== INFORMATION SUPPLIED ==
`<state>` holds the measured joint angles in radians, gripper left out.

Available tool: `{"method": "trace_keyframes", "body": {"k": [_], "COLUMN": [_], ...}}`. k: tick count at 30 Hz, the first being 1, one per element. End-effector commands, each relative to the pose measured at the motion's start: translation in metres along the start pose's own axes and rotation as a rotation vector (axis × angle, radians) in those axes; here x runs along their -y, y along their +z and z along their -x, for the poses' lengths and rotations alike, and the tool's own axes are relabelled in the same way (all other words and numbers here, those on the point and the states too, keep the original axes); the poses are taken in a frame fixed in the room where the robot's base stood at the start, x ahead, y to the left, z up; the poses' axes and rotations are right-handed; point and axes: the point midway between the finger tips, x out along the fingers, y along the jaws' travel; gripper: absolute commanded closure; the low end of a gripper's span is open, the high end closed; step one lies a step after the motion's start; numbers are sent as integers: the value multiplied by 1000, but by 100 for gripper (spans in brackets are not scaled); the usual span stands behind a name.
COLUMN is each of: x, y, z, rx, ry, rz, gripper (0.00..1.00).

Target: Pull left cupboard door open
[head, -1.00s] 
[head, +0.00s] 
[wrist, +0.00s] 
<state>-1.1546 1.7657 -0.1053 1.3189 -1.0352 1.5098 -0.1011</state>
===
◆ **SHORT PROBLEM**:
Give back exactly the lines from the one containing "Target: Pull left cupboard door open" to the end of the material, both ends included.

◆ **OUTPUT BELOW**:
Target: Pull left cupboard door open
[head, -1.00s] 
[head, +0.00s] 
[wrist, +0.00s] 
<state>-1.1546 1.7657 -0.1053 1.3189 -1.0352 1.5098 -0.1011</state>

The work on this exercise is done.